In a joint statement Friday, a group of local NGOs denounced the “serious human rights abuses” of a Chinese company accused of illegally evicting families in Koh Kong province and called on the government to ensure that the firm honor its obligations to the state.

Since 2010, the Union Development Group (UDG) has forced more than 1,000 families off a 45,000-hectare tract in Botum Sakor National Park to make way for a $3.8-billion tourist complex. It has continued to pressure a few dozen holdouts—some claim to have been living on the land for decades—to leave as well.

“We…condemn the repeated and ongoing violation of communities’ rights in Botum Sakor and Kiri Sakor districts by Union Development Group,” says the statement, which is signed by Adhoc, Licadho, the NGO Forum, the Community Legal Education Center and the Cambodian Human Rights Action Committee.

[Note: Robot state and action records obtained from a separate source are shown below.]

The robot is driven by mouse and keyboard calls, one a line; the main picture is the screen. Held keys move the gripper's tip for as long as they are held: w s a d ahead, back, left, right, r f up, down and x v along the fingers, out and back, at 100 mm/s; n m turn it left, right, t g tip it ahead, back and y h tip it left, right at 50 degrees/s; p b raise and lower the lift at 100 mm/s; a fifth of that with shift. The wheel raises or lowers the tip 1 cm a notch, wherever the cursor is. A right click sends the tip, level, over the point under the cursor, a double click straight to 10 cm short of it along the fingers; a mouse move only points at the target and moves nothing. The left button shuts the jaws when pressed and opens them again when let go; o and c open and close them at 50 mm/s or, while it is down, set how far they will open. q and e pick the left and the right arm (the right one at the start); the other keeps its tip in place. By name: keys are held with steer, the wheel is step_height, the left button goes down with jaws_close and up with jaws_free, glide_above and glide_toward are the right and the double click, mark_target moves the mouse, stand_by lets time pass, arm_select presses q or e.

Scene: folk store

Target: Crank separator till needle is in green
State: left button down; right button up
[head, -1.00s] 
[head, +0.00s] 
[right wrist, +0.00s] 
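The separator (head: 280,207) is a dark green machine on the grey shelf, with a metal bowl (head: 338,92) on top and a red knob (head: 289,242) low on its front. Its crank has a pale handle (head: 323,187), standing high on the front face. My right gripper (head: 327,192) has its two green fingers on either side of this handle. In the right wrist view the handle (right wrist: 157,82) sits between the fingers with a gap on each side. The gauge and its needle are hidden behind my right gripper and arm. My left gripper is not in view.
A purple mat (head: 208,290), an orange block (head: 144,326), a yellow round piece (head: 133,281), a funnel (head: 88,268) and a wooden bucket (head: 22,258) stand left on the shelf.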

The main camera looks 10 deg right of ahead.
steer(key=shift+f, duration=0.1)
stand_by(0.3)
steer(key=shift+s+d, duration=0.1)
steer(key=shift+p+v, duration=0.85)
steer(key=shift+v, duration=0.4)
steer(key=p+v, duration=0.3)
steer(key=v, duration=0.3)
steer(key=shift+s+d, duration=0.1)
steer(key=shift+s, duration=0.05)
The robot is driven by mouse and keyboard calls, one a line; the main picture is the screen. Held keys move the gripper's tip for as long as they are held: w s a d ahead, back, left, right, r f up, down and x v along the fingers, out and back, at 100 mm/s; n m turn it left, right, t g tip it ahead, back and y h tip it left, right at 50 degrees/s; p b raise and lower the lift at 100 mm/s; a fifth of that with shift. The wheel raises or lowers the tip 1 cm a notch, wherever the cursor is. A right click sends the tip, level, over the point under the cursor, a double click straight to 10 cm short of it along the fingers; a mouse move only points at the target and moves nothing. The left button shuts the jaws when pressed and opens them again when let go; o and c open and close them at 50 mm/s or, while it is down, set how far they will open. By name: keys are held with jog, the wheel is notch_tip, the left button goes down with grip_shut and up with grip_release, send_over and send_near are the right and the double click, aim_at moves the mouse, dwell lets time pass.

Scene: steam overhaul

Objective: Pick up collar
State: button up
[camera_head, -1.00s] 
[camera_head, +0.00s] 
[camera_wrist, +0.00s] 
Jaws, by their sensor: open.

In the latest development in the land dispute, UDG security guards last month completely or partially dismantled 11 homes and cleared 30 hectares of land the families were farming on a site where the company wants to build an airport to serve the resort.

In their statement, the NGOs say UDG’s contract with the state requires that it adhere to the government’s “leopard skin policy,” under which firms granted land by the state must let families already living there stay put if they refuse to leave.

“The activities of the company not only represent serious human rights abuses,” the NGOs add, “but also a breach of the Royal Government of Cambodia’s letter…issued by the Council of Ministers on February 12, 2014.”

That letter, they say, orders UDG to stop razing the homes and clearing the farms of families that have refused the company’s offers of compensation.

Som Thy, who watched UDG security guards take the roof off his home last month, said the 11 families most recently targeted by the firm were still refusing to move.

“Some of the people are sleeping in their boats. I have put up a tarp to cover my home,” he said. “I haven’t heard about any deadline for me and the others to move out, but we have to stay here, because we don’t know where else to go.”